▸ Data to use:
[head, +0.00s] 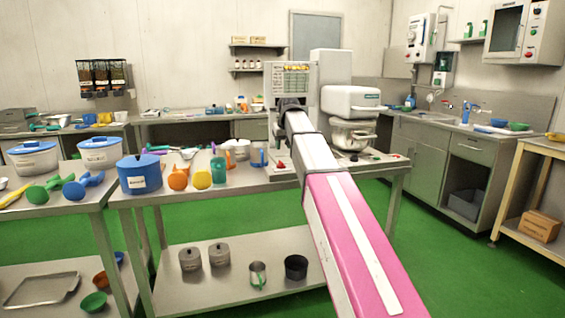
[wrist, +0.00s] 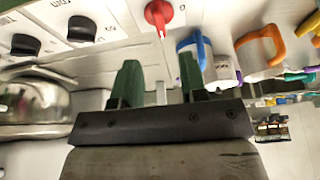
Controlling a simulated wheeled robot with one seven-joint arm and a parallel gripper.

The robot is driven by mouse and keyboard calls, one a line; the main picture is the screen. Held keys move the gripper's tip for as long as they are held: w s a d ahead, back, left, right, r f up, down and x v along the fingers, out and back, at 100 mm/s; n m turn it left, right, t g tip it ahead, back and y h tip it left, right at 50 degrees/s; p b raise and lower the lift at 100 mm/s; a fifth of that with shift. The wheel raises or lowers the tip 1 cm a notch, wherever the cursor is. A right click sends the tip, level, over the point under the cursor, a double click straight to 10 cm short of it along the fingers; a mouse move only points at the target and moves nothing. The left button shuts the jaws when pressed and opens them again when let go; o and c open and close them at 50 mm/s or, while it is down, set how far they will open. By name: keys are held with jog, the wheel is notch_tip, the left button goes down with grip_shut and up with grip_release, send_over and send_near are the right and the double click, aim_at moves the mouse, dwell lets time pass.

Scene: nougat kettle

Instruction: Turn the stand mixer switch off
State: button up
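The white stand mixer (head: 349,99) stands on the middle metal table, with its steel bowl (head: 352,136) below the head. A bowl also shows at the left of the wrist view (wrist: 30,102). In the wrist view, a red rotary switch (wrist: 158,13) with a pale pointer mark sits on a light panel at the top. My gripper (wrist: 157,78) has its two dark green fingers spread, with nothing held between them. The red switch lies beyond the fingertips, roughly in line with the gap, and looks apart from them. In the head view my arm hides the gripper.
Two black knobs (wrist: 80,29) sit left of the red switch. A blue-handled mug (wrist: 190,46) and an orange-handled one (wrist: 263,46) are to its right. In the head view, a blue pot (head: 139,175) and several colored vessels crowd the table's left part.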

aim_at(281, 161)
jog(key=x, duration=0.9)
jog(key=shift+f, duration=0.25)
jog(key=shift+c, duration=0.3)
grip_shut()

---

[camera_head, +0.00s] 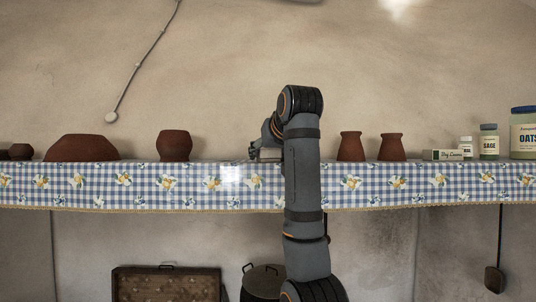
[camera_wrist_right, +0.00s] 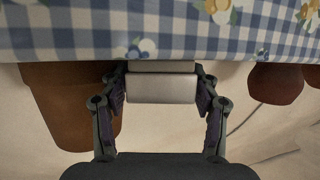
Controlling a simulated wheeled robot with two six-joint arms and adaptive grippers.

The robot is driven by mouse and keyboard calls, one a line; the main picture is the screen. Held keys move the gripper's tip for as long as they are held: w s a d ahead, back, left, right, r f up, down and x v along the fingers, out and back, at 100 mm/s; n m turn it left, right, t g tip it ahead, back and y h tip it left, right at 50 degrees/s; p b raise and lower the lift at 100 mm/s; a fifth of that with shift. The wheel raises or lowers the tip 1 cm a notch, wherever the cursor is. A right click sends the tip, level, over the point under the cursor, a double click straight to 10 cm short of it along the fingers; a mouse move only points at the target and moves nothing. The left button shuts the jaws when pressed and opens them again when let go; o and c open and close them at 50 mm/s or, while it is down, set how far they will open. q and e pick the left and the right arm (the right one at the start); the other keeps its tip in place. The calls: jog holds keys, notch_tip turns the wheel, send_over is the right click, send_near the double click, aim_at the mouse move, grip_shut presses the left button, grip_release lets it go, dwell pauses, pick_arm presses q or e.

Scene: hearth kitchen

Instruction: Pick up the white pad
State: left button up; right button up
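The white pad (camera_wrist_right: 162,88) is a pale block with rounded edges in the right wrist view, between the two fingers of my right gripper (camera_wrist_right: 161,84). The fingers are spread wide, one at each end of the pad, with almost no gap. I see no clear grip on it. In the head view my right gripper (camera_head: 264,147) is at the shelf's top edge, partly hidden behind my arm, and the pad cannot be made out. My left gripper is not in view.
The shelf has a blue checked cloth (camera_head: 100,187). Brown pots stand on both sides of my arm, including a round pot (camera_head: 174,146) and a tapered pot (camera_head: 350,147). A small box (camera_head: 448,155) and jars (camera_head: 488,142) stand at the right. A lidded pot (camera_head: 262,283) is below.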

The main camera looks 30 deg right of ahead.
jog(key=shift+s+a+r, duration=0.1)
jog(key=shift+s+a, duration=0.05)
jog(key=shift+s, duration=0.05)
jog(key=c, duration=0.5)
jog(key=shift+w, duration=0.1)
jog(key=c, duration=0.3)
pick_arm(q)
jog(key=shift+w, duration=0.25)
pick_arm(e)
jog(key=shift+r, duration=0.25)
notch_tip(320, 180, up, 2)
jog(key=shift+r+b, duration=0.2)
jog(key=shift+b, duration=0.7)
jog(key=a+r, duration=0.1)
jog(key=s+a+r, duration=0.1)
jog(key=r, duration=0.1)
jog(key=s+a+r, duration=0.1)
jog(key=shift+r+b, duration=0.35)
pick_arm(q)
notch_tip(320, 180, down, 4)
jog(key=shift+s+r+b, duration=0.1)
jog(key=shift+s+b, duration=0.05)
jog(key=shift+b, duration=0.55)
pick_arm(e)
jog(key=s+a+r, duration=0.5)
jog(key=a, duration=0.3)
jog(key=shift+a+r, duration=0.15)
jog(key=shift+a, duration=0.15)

▸ Exercise: Set down nothing but the lines from the one holding "[head, +0.00s]" through the one holding "Controlling a simulated wheeled robot with one", both included, exactly as they appear; any picture is left out.

▸ Worked solution:
[head, +0.00s] 
[wrist, +0.00s] 
Controlling a simulated wheeled robot with one seven-joint arm and a parallel gripper.

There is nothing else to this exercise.